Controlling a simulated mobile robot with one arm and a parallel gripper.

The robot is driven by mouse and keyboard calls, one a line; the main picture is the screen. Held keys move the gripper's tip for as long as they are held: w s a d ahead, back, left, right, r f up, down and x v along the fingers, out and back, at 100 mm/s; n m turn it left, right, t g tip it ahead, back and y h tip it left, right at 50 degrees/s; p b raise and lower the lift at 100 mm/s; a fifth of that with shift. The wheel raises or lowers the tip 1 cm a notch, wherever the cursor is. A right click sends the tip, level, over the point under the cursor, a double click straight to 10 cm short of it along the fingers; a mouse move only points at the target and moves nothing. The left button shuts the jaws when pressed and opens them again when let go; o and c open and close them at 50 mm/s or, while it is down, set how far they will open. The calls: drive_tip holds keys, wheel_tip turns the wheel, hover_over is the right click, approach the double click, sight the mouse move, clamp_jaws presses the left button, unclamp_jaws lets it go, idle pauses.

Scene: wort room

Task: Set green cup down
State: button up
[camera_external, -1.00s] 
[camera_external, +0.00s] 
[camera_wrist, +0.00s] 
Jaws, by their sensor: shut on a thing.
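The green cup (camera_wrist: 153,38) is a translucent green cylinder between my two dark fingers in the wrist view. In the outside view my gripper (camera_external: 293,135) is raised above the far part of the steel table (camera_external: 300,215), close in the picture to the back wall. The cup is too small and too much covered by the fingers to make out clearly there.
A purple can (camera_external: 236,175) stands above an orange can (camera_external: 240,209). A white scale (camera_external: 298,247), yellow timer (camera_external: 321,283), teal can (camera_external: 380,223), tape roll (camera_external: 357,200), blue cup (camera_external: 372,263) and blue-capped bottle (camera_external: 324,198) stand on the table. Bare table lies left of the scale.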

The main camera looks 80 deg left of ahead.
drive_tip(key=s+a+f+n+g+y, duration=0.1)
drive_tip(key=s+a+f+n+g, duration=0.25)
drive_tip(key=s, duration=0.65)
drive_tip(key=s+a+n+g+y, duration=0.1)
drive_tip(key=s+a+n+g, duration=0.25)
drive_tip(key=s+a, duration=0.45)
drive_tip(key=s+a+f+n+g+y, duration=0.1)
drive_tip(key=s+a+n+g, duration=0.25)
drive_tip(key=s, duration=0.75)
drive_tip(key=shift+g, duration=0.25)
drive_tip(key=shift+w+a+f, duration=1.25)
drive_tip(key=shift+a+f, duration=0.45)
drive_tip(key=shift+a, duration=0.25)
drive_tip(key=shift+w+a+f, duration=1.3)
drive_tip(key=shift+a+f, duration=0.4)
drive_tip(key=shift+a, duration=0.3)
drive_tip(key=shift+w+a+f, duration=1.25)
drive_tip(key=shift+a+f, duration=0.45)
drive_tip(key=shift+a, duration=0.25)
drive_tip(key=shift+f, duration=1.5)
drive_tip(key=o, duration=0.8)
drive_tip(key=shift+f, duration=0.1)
+++
GIVEN PROBLEM - Return from the data every line that holds "button".

COMPLETED EXERCISE -
The robot is driven by mouse and keyboard calls, one a line; the main picture is the screen. Held keys move the gripper's tip for as long as they are held: w s a d ahead, back, left, right, r f up, down and x v along the fingers, out and back, at 100 mm/s; n m turn it left, right, t g tip it ahead, back and y h tip it left, right at 50 degrees/s; p b raise and lower the lift at 100 mm/s; a fifth of that with shift. The wheel raises or lowers the tip 1 cm a notch, wherever the cursor is. A right click sends the tip, level, over the point under the cursor, a double click straight to 10 cm short of it along the fingers; a mouse move only points at the target and moves nothing. The left button shuts the jaws when pressed and opens them again when let go; o and c open and close them at 50 mm/s or, while it is down, set how far they will open. The calls: drive_tip holds keys, wheel_tip turns the wheel, hover_over is the right click, approach the double click, sight the mouse move, clamp_jaws presses the left button, unclamp_jaws lets it go, idle pauses.
State: button up

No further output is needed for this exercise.